Evaluate the fitness of the given population.

However, the type of pop argument in evaluate can be changed to other JIT-compatible types in the overwritten method.

Example#

Here we give an example of implementing a PSO algorithm that solves the Sphere problem.

Pseudo-code of the example#

Here is a pseudo-code:

Set hyper-parameters

Generate the initial population
Do
    Compute fitness
    
    Update the local best fitness and the global best fitness
    Update the velocity
    Update the population
    
Until stopping criterion

And here is what each part of the algorithm and the problem corresponds to in EvoX.

Set hyper-parameters # Algorithm.__init__

Generate the initial population # Algorithm.setup
Do
    # Problem.evaluate (not part of the algorithm)
    Compute fitness
    
    # Algorithm.step
    Update the local best fitness and the global best fitness
    Update the velocity
    Update the population

Until stopping criterion

Algorithm example: PSO algorithm#

Particle Swarm Optimization (PSO) is a population-based meta-heuristic algorithm inspired by the social behavior of birds and fish. It is widely used for solving continuous and discrete optimization problems.

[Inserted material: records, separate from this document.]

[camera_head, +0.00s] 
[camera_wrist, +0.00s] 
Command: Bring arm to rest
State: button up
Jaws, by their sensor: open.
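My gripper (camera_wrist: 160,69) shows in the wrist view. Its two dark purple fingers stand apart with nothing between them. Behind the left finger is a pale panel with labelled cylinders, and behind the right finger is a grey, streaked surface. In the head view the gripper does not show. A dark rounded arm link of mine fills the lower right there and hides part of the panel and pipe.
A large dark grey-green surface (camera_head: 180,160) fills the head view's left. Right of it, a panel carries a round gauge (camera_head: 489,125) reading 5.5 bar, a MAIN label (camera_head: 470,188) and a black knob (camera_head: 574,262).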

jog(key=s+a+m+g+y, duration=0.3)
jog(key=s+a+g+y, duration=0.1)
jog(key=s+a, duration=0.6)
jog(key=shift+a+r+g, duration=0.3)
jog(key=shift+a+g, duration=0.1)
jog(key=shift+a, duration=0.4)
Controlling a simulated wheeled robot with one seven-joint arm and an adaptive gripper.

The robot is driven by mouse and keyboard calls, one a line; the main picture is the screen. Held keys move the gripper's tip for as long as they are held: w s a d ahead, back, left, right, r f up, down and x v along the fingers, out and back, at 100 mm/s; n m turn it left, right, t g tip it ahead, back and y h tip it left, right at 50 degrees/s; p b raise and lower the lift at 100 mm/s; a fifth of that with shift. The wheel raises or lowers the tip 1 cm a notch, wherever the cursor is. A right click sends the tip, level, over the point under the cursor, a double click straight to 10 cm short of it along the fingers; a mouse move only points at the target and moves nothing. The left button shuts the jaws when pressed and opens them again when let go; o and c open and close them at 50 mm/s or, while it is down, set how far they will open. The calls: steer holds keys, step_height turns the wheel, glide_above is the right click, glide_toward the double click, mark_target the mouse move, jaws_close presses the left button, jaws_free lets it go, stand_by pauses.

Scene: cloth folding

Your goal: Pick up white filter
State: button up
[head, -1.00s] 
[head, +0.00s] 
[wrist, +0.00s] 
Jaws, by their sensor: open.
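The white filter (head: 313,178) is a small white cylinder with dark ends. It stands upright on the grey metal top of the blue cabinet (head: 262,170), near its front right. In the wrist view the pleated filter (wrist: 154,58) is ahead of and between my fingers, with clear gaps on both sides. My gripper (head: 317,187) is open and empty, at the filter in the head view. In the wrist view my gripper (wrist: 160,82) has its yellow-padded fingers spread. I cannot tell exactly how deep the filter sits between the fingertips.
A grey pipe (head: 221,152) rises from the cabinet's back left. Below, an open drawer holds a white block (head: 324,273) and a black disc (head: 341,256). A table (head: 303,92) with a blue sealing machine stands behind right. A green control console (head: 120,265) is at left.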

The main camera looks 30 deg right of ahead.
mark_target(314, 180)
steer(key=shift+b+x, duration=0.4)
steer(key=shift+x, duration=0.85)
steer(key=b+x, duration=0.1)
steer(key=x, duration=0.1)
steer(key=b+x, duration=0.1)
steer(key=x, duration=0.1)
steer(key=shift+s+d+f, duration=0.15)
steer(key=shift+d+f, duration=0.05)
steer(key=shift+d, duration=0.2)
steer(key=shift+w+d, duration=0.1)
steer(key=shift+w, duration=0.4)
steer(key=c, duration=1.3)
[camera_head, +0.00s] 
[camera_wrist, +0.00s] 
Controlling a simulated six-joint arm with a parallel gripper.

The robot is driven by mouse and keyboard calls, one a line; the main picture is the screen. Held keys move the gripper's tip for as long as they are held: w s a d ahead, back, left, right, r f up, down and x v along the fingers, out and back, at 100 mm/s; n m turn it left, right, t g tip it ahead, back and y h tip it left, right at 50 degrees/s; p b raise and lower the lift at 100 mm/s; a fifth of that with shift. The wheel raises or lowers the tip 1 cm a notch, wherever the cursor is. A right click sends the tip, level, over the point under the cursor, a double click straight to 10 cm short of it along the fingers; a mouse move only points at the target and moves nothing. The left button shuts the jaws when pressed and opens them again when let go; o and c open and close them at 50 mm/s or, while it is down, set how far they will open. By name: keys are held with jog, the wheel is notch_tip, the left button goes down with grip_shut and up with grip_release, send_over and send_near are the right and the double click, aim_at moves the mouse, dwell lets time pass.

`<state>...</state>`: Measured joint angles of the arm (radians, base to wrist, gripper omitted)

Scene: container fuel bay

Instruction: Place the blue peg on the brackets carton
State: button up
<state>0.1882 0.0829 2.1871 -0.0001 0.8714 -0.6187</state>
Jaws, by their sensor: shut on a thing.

Here is an implementation example of PSO algorithm in EvoX:

import torch
from typing import List

from evox.utils import clamp
from evox.core import Parameter, Mutable, Algorithm, jit_class

@jit_class
class PSO(Algorithm):
    #Initialize the PSO algorithm with the given parameters.
    def __init__(
        self,
        pop_size: int,
        lb: torch.Tensor,
        ub: torch.Tensor,
        w: float = 0.6,
        phi_p: float = 2.5,
        phi_g: float = 0.8,
        device: torch.device | None = None,
    ):
        super().__init__()
        assert lb.shape == ub.shape and lb.ndim == 1 and ub.ndim == 1 and lb.dtype == ub.dtype
        self.pop_size = pop_size
        self.dim = lb.shape[0]
        # Here, Parameter is used to indicate that these values are hyper-parameters
        # so that they can be correctly traced and vector-mapped
        self.w = Parameter(w, device=device)
        self.phi_p = Parameter(phi_p, device=device)
        self.phi_g = Parameter(phi_g, device=device)
        lb = lb[None, :].to(device=device)
        ub = ub[None, :].to(device=device)
        length = ub - lb
        population = torch.rand(self.pop_size, self.dim, device=device)
        population = length * population + lb
        velocity = torch.rand(self.pop_size, self.dim, device=device)
        velocity = 2 * length * velocity - length
        self.lb = lb
        self.ub = ub
        # Mutable parameters
        self.population = Mutable(population)
        self.velocity = Mutable(velocity)
        self.local_best_location = Mutable(population)
        self.local_best_fitness = Mutable(torch.empty(self.pop_size, device=device).fill_(torch.inf))
        self.global_best_location = Mutable(population[0])
        self.global_best_fitness = Mutable(torch.tensor(torch.inf, device=device))

    def step(self):
        # Compute fitness
        fitness = self.evaluate(self.population)
        
        # Update the local best fitness and the global best fitness
        compare = self.local_best_fitness - fitness
        self.local_best_location = torch.where(
            compare[:, None] > 0, self.population, self.local_best_location
        )
        self.local_best_fitness = self.local_best_fitness - torch.relu(compare)
        self.global_best_location, self.global_best_fitness = self._min_by(
            [self.global_best_location.unsqueeze(0), self.population],
            [self.global_best_fitness.unsqueeze(0), fitness],
        )
        
        # Update the velocity
        rg = torch.rand(self.pop_size, self.dim, dtype=fitness.dtype, device=fitness.device)
        rp = torch.rand(self.pop_size, self.dim, dtype=fitness.dtype, device=fitness.device)
        velocity = (
            self.w * self.velocity
            + self.phi_p * rp * (self.local_best_location - self.population)
            + self.phi_g * rg * (self.global_best_location - self.population)
        )
        
        # Update the population
        population = self.population + velocity
        self.population = clamp(population, self.lb, self.ub)
        self.velocity = clamp(velocity, self.lb, self.ub)
        
    def _min_by(self, values: List[torch.Tensor],keys: List[torch.Tensor],):
        # Find the value with the minimum key
        values = torch.cat(values, dim=0)
        keys = torch.cat(keys, dim=0)
        min_index = torch.argmin(keys)
        return values[min_index], keys[min_index]

Problem example: Sphere problem#

The Sphere problem is a simple, yet fundamental benchmark optimization problem used to test optimization algorithms.

The Sphere function is defined as:

\[ \min f(x)= \sum_{i=1}^{n} x_{i}^{2} \]

Here is an implementation example of Sphere problem in EvoX:

import torch

from evox.core import Problem

class Sphere(Problem):
    def __init__(self):
        super().__init__()

    def evaluate(self, pop: torch.Tensor):
        return (pop**2).sum(-1)

Now, you can initiate a workflow and run it.